Знаменитый зачин книги гласит, что как размножение зависит от дуализма полов, так постоянное развитие искусства и культуры в веках зависит от двойственности аполлонического и дионисийского начал. Как и два пола, эти начала ведут между собою постоянную борьбу, которая лишь изредка прерывается периодами примирения. Аполлоническое начало он связывает с пластическими искусствами – главным образом скульптурой, но также и живописью, архитектурой и снами, которые до Фрейда не считались беспорядочными вспышками подсознательно подавляемых чувств, но сохраняли свое древнее значение пророчеств, откровений и просветлений. Аполлоническое начало можно назвать более-менее очевидным, поддающимся описанию; оно приблизительно соответствует шопенгауэровскому «представлению». Мир Аполлона, «в жестах и взорах которого с нами говорит вся великая радость и мудрость “иллюзии”, вместе со всей ее красотой» [19] [1], состоит из моральных, рациональных личностей, являющих собой principium individuationis («принцип индивидуации, индивидуальное начало»).
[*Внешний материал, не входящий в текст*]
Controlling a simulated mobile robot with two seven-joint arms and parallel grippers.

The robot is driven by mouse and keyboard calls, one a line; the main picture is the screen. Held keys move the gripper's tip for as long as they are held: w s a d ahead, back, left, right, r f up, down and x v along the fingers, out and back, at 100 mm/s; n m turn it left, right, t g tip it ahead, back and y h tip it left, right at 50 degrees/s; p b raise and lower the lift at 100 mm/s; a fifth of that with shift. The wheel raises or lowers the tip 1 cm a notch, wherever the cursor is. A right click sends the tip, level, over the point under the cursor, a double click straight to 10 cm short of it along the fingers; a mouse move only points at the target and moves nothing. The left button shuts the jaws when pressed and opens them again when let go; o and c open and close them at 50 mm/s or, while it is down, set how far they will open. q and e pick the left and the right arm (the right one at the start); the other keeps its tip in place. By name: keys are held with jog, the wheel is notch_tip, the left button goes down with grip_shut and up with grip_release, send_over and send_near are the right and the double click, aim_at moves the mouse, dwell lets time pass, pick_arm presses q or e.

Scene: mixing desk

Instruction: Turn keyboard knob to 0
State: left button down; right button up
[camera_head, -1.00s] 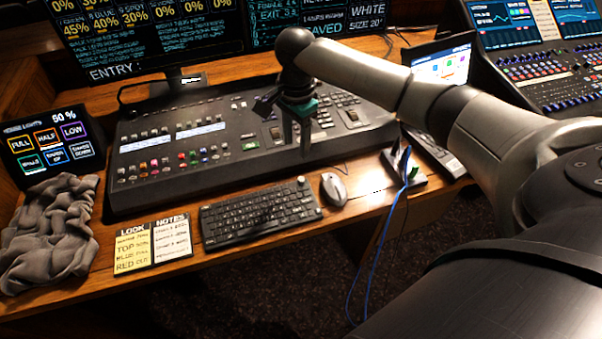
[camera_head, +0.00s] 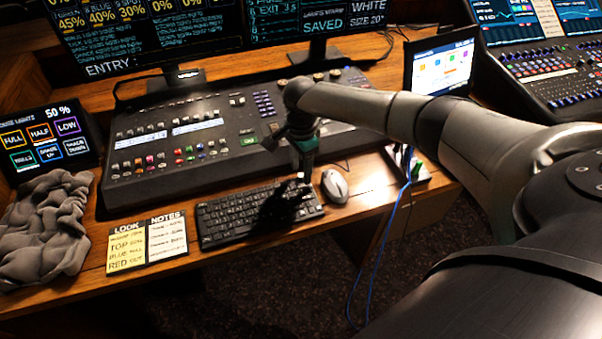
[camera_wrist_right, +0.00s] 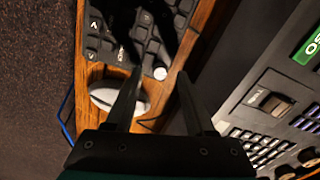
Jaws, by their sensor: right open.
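The black keyboard (camera_head: 225,219) lies on the wooden desk. In the right wrist view its corner (camera_wrist_right: 105,45) shows with a small round silver knob (camera_wrist_right: 160,73). My right gripper (camera_head: 302,172) hangs over the right upper corner of the keyboard, fingers pointing down. In the right wrist view the open gripper (camera_wrist_right: 158,80) has its two fingers apart, with the knob appearing between their tips; I cannot tell whether they touch it. The knob's setting cannot be read. My left gripper is not in view.
A mouse (camera_head: 335,186) lies close to the right of the keyboard; it also shows in the right wrist view (camera_wrist_right: 118,97). The mixing console (camera_head: 130,165) stands behind. Note cards (camera_head: 147,240) and a grey cloth (camera_head: 45,230) lie left. A blue cable (camera_head: 385,250) hangs at right.

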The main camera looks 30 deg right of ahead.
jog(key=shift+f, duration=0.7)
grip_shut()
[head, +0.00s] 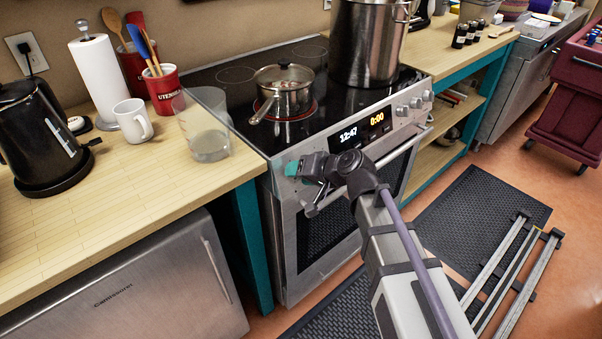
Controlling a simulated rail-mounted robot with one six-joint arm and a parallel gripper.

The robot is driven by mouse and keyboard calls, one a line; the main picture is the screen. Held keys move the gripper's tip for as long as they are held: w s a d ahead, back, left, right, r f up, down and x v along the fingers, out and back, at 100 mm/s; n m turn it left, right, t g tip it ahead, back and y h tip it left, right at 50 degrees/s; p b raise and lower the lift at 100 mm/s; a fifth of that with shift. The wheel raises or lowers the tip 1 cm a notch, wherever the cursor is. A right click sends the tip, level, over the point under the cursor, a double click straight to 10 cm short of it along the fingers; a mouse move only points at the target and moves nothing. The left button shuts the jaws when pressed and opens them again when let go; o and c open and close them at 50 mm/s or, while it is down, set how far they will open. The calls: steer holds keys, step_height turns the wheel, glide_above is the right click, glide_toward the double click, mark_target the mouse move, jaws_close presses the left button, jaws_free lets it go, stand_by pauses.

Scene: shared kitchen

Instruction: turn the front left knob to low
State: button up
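The stove (285,240) has a glass cooktop and a steel front panel with a lit display (362,130). Three knobs (415,103) show at the right of the display. My gripper (298,170) is at the left end of the front panel, with teal at its tip. It covers the panel there, so any knob at the left is hidden, and I cannot tell whether I touch one. The gripper's opening is not clear from this angle. A lidded saucepan (284,97) stands on the front left burner, which glows red around its base.
A clear measuring jug (208,140) stands on the left counter by the stove, near a white mug (133,120) and a black kettle (40,140). The oven handle (405,145) juts out below the panel.

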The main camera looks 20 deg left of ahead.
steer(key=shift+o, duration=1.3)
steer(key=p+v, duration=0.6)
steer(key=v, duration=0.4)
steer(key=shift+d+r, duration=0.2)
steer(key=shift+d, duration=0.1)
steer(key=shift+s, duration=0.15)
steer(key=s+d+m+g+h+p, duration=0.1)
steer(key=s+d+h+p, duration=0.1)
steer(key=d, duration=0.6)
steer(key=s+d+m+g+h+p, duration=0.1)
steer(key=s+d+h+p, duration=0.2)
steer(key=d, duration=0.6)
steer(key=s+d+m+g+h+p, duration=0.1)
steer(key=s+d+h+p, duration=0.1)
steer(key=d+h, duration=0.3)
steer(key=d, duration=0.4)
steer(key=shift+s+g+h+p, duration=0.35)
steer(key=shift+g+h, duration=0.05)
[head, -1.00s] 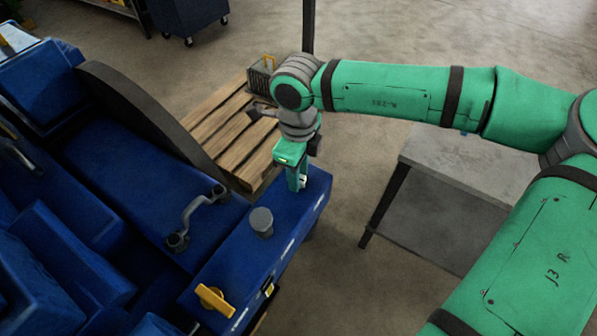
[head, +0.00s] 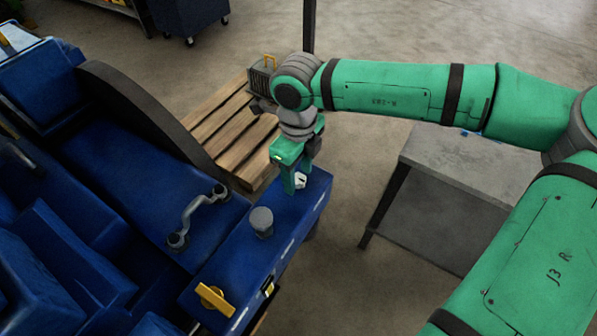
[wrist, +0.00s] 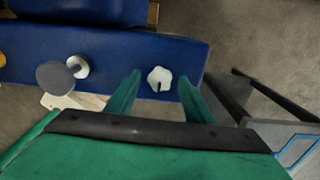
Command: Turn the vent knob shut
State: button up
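A small white knob (wrist: 159,79) with a dark slot, likely the vent knob, sits on top of the blue housing (wrist: 115,62). It also shows in the head view (head: 300,181), partly behind a finger. My gripper (wrist: 160,75) is open, with its two green fingers on either side of the knob in the wrist view. Gaps show between knob and fingers, and whether the tips are level with it is unclear. In the head view my gripper (head: 295,183) points down over the housing's far end.
A yellow handle (head: 214,299) is at the near end. A grey table (head: 470,165) stands right; a wooden pallet (head: 225,128) lies behind.

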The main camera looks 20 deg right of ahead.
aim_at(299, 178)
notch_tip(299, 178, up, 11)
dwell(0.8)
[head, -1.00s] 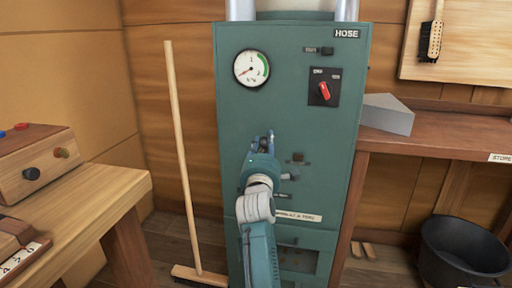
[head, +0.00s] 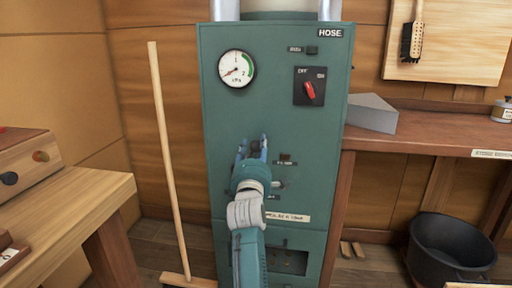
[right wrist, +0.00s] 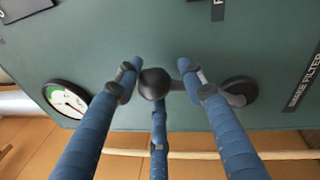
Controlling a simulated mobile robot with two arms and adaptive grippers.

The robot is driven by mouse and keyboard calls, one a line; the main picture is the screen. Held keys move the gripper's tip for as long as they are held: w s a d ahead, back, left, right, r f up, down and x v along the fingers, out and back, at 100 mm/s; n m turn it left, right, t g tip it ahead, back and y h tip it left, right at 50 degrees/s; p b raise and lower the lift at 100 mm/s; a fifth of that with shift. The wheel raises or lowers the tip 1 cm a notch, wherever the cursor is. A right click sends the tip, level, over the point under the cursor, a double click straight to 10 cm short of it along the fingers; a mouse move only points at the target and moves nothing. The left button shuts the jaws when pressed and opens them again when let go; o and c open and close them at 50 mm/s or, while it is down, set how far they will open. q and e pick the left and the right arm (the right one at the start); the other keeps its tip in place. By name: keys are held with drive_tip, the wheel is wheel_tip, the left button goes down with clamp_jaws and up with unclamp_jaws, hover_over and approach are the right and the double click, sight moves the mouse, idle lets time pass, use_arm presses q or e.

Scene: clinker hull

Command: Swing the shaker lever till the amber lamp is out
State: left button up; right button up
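The shaker lever shows in the right wrist view as a dark arm with a round black knob (right wrist: 154,84), jutting from a round pivot (right wrist: 238,92) on the green cabinet (head: 225,170). My right gripper (right wrist: 160,72) is open, its blue fingers around the knob. The knob sits close to the left finger, with a gap to the right one. In the head view my right gripper (head: 253,146) is at the cabinet front with the dark knob between its fingertips. I cannot make out a lit amber lamp. My left gripper is not in view.
The cabinet carries a gauge (head: 236,68) with its needle low and a red rotary switch (head: 310,90). A broom (head: 166,160) leans left of it. A wooden bench (head: 80,195) is at left, a workbench (head: 430,136) and a black bucket (head: 450,250) at right.

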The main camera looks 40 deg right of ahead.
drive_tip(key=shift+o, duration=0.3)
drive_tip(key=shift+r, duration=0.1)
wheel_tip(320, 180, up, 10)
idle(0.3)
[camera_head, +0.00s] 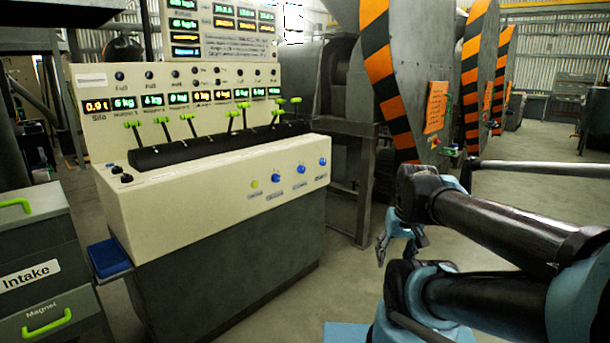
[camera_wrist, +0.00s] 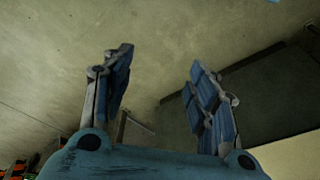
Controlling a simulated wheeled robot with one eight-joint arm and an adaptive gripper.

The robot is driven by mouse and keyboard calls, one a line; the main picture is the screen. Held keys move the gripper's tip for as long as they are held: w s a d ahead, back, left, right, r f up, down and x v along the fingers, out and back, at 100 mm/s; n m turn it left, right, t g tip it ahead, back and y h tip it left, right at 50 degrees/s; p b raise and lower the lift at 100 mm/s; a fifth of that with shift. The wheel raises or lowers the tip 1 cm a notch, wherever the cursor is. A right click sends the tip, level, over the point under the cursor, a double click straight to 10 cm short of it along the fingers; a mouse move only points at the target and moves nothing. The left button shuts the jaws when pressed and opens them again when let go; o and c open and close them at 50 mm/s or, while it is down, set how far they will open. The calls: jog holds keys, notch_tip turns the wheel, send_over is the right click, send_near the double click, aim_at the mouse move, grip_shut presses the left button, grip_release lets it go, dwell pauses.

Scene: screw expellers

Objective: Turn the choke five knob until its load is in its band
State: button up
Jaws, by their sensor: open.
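A cream control console (camera_head: 225,190) stands left of centre in the head view. I cannot tell which knob, if any, is choke five. Lit displays (camera_head: 202,96) run along the upright panel; no load band can be made out. My gripper (camera_head: 398,245) hangs in the air right of the console, well apart from it. In the wrist view my gripper (camera_wrist: 160,65) has its fingers spread with nothing between them.
Green-handled levers (camera_head: 188,127) rise from a black strip on the console. Large grey machines with orange-and-black stripes (camera_head: 390,75) stand behind my arm. An Intake cabinet (camera_head: 40,245) is at the far left, beside a blue box (camera_head: 108,257). Open floor (camera_head: 335,270) lies between console and gripper.

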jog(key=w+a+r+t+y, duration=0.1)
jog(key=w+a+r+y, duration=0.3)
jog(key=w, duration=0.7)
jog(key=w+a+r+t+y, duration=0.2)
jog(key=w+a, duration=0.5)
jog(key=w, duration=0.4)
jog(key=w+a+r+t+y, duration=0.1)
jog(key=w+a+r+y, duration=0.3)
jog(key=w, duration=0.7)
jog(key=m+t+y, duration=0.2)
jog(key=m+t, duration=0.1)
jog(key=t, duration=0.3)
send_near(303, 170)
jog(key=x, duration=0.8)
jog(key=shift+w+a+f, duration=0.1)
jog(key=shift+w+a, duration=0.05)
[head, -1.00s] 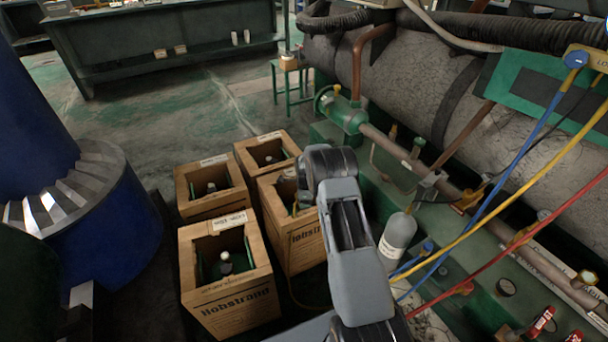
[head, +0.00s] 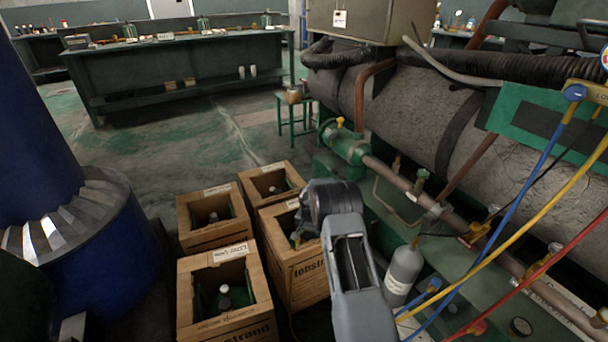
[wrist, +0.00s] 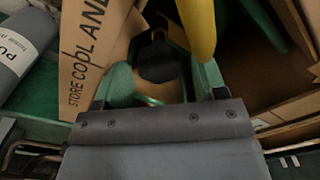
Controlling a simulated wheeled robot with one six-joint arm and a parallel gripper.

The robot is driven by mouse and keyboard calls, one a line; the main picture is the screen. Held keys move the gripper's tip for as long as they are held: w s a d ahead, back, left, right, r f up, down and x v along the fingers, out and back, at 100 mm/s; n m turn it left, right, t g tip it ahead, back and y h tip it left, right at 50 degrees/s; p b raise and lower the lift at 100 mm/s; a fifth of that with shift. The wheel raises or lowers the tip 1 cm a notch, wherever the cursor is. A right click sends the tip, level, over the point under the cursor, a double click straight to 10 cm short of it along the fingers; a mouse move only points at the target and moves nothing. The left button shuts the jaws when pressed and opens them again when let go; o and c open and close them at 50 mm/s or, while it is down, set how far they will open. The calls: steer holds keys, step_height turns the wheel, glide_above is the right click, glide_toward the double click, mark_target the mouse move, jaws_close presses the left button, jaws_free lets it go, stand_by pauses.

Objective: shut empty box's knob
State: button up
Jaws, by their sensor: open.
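Several brown open-topped boxes stand on the floor in the head view. My arm's end is at the right-hand box (head: 308,278), whose inside it partly covers. Box labels are too small to read, so I cannot tell which is marked empty. In the wrist view, a dark knob (wrist: 160,62) shows between the two green fingers of my gripper (wrist: 163,78). The fingers are apart; I cannot tell whether either touches the knob. A printed box wall (wrist: 92,60) is at left. The head view hides the fingertips.
A yellow hose-like piece (wrist: 201,28) hangs close to the right finger. A grey cylinder (head: 403,272) stands right of the boxes, beside the green machine base and hoses. A blue machine (head: 95,245) is at left. Open floor lies behind the boxes.

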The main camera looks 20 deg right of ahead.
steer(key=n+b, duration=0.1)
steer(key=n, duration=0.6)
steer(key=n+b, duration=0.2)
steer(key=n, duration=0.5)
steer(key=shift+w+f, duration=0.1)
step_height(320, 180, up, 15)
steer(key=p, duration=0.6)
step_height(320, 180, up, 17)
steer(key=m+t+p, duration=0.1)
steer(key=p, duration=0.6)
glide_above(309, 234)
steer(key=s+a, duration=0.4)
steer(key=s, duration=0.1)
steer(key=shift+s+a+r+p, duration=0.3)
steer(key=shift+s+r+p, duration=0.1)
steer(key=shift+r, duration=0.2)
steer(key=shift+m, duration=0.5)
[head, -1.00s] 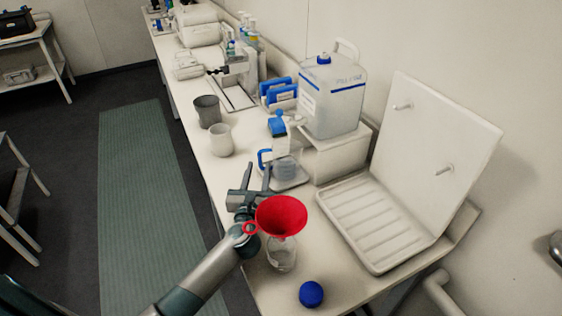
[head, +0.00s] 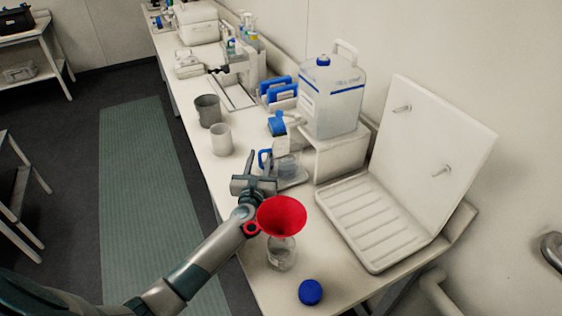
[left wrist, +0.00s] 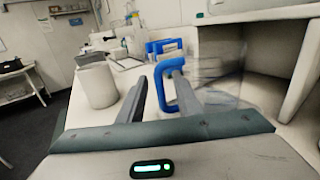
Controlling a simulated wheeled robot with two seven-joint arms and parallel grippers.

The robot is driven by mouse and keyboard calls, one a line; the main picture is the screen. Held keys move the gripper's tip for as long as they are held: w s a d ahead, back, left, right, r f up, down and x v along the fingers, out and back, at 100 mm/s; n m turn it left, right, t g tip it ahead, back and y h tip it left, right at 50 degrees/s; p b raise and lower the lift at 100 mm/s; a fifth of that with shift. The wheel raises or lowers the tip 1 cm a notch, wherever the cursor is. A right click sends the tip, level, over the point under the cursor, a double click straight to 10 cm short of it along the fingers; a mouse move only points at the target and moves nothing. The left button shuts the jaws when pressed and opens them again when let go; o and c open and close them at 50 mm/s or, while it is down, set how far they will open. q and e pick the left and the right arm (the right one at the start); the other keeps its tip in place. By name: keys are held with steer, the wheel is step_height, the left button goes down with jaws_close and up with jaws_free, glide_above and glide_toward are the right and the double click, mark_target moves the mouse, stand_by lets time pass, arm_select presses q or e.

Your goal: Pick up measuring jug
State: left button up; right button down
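The measuring jug (head: 287,164) is clear with a blue handle and stands on the bench beside the white stand. Its blue handle (left wrist: 159,82) shows large in the left wrist view; the clear body (left wrist: 216,68) is blurred to the right. My left gripper (head: 262,166) is at the handle side of the jug. In the left wrist view the gripper (left wrist: 154,78) is open, with the handle's upright bar showing between its fingers. The right finger overlaps the handle loop; contact is unclear. My right gripper is out of view.
A red funnel (head: 281,216) sits on a clear vessel (head: 281,255) close to my left wrist. A blue cap (head: 311,292) lies in front. Two cups, grey (head: 208,111) and white (head: 221,140), stand left of the jug. A large carboy (head: 332,100) rests on the white stand (head: 337,157).

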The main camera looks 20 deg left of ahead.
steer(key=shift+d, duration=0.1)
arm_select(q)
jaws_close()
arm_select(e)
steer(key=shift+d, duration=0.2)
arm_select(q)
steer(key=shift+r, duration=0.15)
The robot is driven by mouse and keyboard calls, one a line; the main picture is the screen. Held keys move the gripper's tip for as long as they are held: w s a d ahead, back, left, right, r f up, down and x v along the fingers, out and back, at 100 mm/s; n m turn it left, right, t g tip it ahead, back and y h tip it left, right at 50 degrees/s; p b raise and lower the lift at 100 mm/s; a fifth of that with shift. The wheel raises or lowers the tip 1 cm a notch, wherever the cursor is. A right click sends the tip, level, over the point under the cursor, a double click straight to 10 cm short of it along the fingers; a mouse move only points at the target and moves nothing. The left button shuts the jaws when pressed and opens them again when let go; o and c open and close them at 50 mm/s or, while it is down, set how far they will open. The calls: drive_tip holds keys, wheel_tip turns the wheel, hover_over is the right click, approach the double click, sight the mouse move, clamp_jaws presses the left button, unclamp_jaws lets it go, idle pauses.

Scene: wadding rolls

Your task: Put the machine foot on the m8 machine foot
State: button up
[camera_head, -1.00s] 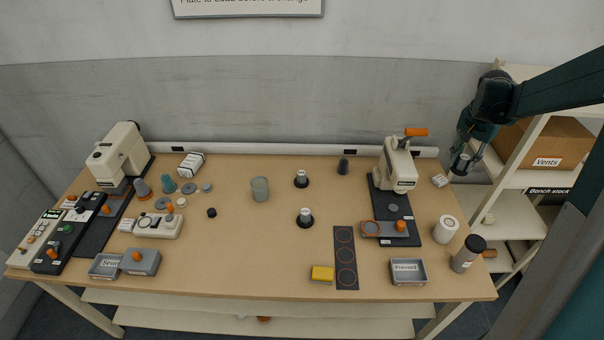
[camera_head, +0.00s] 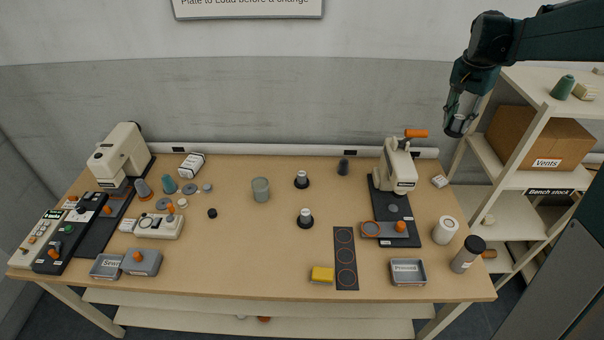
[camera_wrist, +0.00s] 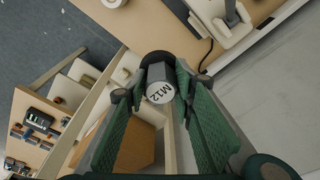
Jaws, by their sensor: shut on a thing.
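My gripper (camera_head: 461,112) is in the air at the upper right, in front of the grey wall and left of the shelf unit. It is shut on a machine foot (camera_head: 455,125). In the wrist view the held machine foot (camera_wrist: 160,82) has a pale end marked M12, a grey body and a dark, wider far end, between the green fingers. Two similar feet stand upright on the table: one at the back (camera_head: 301,180) and one nearer the middle (camera_head: 305,218), each with a black base and pale top. I cannot read which is M8.
A press (camera_head: 399,165) with an orange handle stands at the table's right. A white roll (camera_head: 445,230), a dark-lidded bottle (camera_head: 467,254) and a metal tray (camera_head: 407,272) are near the right end. A grey-green cup (camera_head: 260,189) stands left of the feet. Shelves (camera_head: 540,135) stand at right.

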К дионисийскому началу относятся музыка и трагедия. Дионис, дважды рожденный сын Зевса, считался в Древней Греции одновременно человеком и животным. Он представлял собой притягательный мир экстраординарного опыта, переходящего границы бытия. Бог вина и опьянения, алкоголя и наркотиков, ритуального безумия и экстаза, бог вымышленного мира театра, масок, перевоплощений и иллюзии; бог, чье искусство изменяет коллективное или индивидуальное поведение его последователей, которые подвергаются трансформации.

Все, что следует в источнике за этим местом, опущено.